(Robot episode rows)
^^^^

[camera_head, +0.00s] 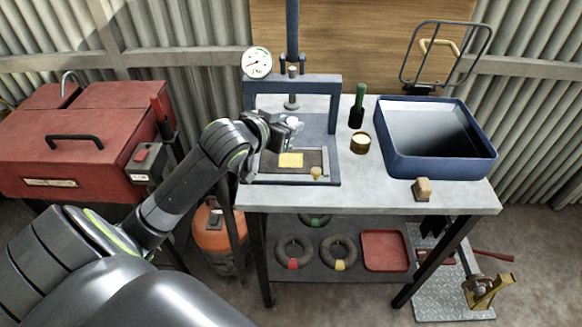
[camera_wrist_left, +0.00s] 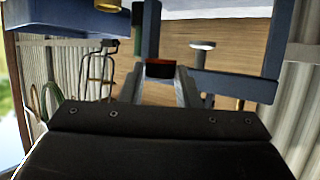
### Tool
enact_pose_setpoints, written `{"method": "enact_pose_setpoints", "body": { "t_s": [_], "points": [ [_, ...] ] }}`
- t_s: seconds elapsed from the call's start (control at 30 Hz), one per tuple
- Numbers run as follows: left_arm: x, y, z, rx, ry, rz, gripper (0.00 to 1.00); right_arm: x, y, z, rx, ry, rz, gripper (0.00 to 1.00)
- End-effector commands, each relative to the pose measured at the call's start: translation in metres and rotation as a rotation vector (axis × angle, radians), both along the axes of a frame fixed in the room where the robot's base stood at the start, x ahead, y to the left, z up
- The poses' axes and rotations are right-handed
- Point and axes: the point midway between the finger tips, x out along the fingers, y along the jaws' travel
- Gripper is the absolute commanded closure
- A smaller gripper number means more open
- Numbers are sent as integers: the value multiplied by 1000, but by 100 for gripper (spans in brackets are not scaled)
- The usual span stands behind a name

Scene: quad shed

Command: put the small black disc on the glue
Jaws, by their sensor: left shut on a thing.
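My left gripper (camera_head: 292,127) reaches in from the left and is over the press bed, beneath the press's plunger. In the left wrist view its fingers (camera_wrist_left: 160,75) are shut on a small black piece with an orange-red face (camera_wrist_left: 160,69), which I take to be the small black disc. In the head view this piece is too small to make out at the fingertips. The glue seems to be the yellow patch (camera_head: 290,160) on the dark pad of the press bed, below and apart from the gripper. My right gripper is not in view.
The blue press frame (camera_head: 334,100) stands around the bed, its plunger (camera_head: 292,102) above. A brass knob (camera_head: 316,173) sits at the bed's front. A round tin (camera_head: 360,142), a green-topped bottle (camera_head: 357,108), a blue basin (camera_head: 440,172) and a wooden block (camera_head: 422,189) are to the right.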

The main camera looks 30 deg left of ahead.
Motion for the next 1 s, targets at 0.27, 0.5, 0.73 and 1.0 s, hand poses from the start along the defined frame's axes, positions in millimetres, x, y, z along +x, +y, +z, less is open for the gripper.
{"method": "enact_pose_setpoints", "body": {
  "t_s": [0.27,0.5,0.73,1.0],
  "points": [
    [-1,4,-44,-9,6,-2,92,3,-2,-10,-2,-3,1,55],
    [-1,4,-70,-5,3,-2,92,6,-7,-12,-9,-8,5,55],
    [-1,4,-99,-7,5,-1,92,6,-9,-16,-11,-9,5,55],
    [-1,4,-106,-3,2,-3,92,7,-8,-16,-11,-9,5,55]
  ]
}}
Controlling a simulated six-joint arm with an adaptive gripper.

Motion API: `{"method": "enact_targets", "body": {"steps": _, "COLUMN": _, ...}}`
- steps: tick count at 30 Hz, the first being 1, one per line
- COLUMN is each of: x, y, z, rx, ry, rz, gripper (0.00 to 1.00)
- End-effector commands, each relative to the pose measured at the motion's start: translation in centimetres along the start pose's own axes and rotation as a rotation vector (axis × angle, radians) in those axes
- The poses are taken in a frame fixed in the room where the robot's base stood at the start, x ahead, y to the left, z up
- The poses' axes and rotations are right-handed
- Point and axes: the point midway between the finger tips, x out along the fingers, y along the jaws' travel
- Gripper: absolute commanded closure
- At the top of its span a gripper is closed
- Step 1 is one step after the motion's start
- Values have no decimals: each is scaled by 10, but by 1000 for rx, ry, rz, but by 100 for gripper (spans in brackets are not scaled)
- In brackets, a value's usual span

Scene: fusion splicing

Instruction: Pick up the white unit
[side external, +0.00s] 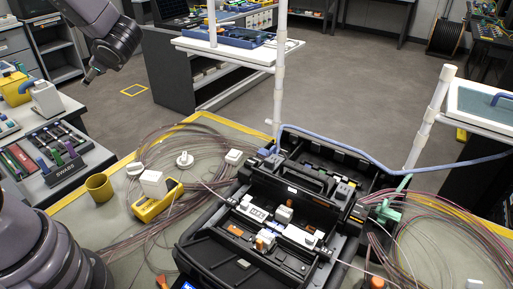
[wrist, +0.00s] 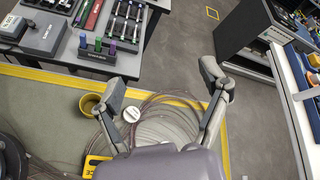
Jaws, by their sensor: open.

^^^^

WRITTEN PROBLEM
Give back the entries verbatim. Do not include any picture.

THE SOLUTION
[camera_head, +0.00s] 
[camera_wrist_left, +0.00s] 
### Tool
enact_pose_setpoints, written `{"method": "enact_pose_setpoints", "body": { "t_s": [_], "points": [ [_, ...] ] }}`
- t_s: seconds elapsed from the call's start (control at 30 Hz), one per tuple
- Numbers run as follows: left_arm: x, y, z, rx, ry, rz, gripper (0.00 to 1.00); right_arm: x, y, z, rx, ry, rz, gripper (0.00 to 1.00)
- End-effector commands, each relative to the pose measured at the call's start: translation in metres and rotation as a rotation vector (axis × angle, radians), both along the axes of a frame fixed in the room where the robot's base stood at the start, x ahead, y to the left, z up
- The poses' axes and rotations are right-handed
- Point and axes: the point midway between the finger tips, x out along the fingers, y along the jaws' travel
- Gripper is the absolute commanded closure
- A smaller gripper number means more open
- Numbers are sent as integers: the value multiplied by 1000, but by 100 for gripper (spans in brackets are not scaled)
- The usual span stands behind a name

Scene: quad shed

Command: put the small black disc on the glue
Jaws, by their sensor: left shut on a thing.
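My left gripper (camera_head: 292,127) reaches in from the left and is over the press bed, beneath the press's plunger. In the left wrist view its fingers (camera_wrist_left: 160,75) are shut on a small black piece with an orange-red face (camera_wrist_left: 160,69), which I take to be the small black disc. In the head view this piece is too small to make out at the fingertips. The glue seems to be the yellow patch (camera_head: 290,160) on the dark pad of the press bed, below and apart from the gripper. My right gripper is not in view.
The blue press frame (camera_head: 334,100) stands around the bed, its plunger (camera_head: 292,102) above. A brass knob (camera_head: 316,173) sits at the bed's front. A round tin (camera_head: 360,142), a green-topped bottle (camera_head: 357,108), a blue basin (camera_head: 440,172) and a wooden block (camera_head: 422,189) are to the right.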

The main camera looks 30 deg left of ahead.
Motion for the next 1 s, targets at 0.27, 0.5, 0.73 and 1.0 s, hand poses from the start along the defined frame's axes, positions in millimetres, x, y, z along +x, +y, +z, less is open for the gripper.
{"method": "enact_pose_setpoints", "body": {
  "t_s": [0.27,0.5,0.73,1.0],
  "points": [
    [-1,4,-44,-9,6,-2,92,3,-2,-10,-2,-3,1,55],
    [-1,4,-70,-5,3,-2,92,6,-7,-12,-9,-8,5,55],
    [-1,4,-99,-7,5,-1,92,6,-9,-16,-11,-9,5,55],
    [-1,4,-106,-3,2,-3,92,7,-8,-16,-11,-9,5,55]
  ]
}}
Controlling a simulated six-joint arm with an adaptive gripper.

Motion API: `{"method": "enact_targets", "body": {"steps": _, "COLUMN": _, ...}}`
- steps: tick count at 30 Hz, the first being 1, one per line
- COLUMN is each of: x, y, z, rx, ry, rz, gripper (0.00 to 1.00)
- End-effector commands, each relative to the pose measured at the motion's start: translation in centimetres along the start pose's own axes and rotation as a rotation vector (axis × angle, radians) in those axes
- The poses are taken in a frame fixed in the room where the robot's base stood at the start, x ahead, y to the left, z up
- The poses' axes and rotations are right-handed
- Point and axes: the point midway between the finger tips, x out along the fingers, y along the jaws' travel
- Gripper: absolute commanded closure
- At the top of its span a gripper is closed
- Step 1 is one step after the motion's start
- Values have no decimals: each is scaled by 10, but by 1000 for rx, ry, rz, but by 100 for gripper (spans in brackets are not scaled)
- In brackets, a value's usual span

Scene: fusion splicing

Instruction: Pick up the white unit
[side external, +0.00s] 
[wrist, +0.00s] 
Jaws, by their sensor: open.

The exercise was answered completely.